In the meantime, here is a short answer which you may consider as an action item: do not call ?SYRDB with a value of kd larger than n - 1, where the input matrix is n X n. If, for example, you use n = 3, make kd = 2. If you want meaningful output from ?SYRDB, use something better than a null matrix or an uninitialized matrix -- the former has a trivial answer, and the latter is unlikely to be symmetric, which is a requirement.

Although one may wish that MKL routines will fail gracefully even when confronted with wildly erroneous input, I don't think that they do, and we can understand why they don't. Adding a check on the value of kd, however, is probably a reasonable thing to do, given that reading the MKL manual alone does not lead to a realization of the restrictions on this argument, and that the allusions to matrix B in the manual are mystefying.
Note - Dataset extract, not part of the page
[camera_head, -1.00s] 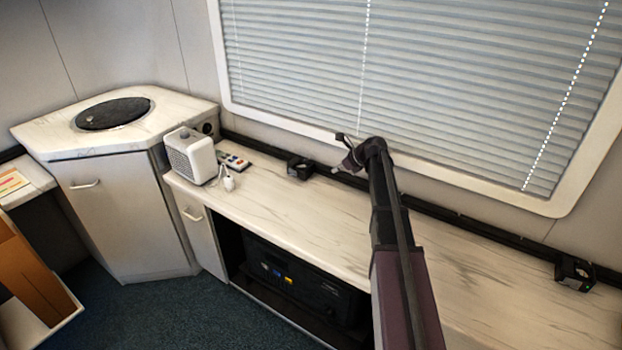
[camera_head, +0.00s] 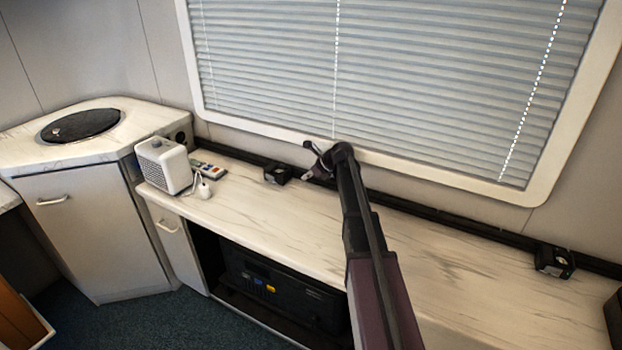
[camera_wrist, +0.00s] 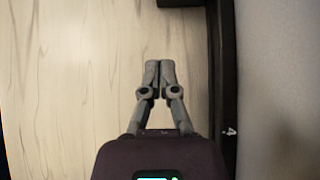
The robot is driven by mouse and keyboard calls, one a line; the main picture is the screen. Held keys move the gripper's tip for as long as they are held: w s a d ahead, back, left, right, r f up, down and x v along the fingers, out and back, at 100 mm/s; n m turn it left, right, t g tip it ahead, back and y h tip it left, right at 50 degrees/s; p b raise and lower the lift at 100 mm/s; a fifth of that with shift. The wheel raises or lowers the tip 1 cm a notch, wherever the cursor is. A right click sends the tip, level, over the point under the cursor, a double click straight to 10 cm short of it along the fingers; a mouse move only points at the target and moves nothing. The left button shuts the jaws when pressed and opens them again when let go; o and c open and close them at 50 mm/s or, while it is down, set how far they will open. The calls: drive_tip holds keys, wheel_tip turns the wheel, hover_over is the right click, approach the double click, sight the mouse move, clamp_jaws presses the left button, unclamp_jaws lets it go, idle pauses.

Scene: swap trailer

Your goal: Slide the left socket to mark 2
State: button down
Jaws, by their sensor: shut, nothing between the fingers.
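The left socket (camera_head: 277,174) is a small black block on the black rail (camera_head: 440,219) along the back of the counter. A second black socket (camera_head: 554,261) sits farther right on the same rail. My gripper (camera_head: 308,175) is just right of the left socket, apart from it. In the wrist view my gripper (camera_wrist: 160,66) has its fingertips together and empty above the counter. A black edge, probably the left socket (camera_wrist: 180,3), shows at the top, beyond the fingertips. The rail (camera_wrist: 228,70) runs along the right, with a white mark resembling a 4 (camera_wrist: 230,131). Mark 2 cannot be made out.
A white heater-like box (camera_head: 164,165), a remote (camera_head: 208,169) and a small white item (camera_head: 204,190) stand on the counter (camera_head: 290,215), left of the left socket. Blinds (camera_head: 380,90) hang behind. The counter between the sockets is clear apart from my arm above it.

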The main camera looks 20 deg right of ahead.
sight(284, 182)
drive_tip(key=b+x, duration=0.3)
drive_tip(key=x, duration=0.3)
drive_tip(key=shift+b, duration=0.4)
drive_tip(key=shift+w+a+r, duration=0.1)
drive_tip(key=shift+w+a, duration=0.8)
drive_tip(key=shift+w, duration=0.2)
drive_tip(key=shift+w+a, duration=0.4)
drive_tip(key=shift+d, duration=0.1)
P.S. to MODERATOR: Now that you have released my earlier response (http://software.intel.com/en-us/comment/reply/394023/1741446?quote=1#comment-form), you may delete this post entirely.

Gennady_F_Intel · ‎06-26-2013

mecej, I will save your post (http://software.intel.com/en-us/comment/reply/394023/1741446?quote=1#com...) because of it contains very useful comments " If you want to perform meaningful tests of matrix algebra routines, do not try with garbage matrices or null matrices. It is not that difficult to generate a nonsingular symmetric matrix of size larger than 40 X 40."

this is pretty simple tips, but nevertheless, many users do that. :)

Gennady_F_Intel · ‎06-27-2013

We have checked the issue on our side - yes, we confirm that this is the problem. The input parameter for this routine didn't check properly.
The description would be updated accordingly. Thanks a lot for all who contributed to this discussion.
I will let you know when the fix of problem will be available.

SergeyKostrov · ‎06-27-2013

A modified test case I used on Ivy Bridge system with Windows 7 Professional is attached.

Gennady_F_Intel · ‎09-09-2013

FYI: the problem with 1x1 case has been fixed in the latest 11.1 version.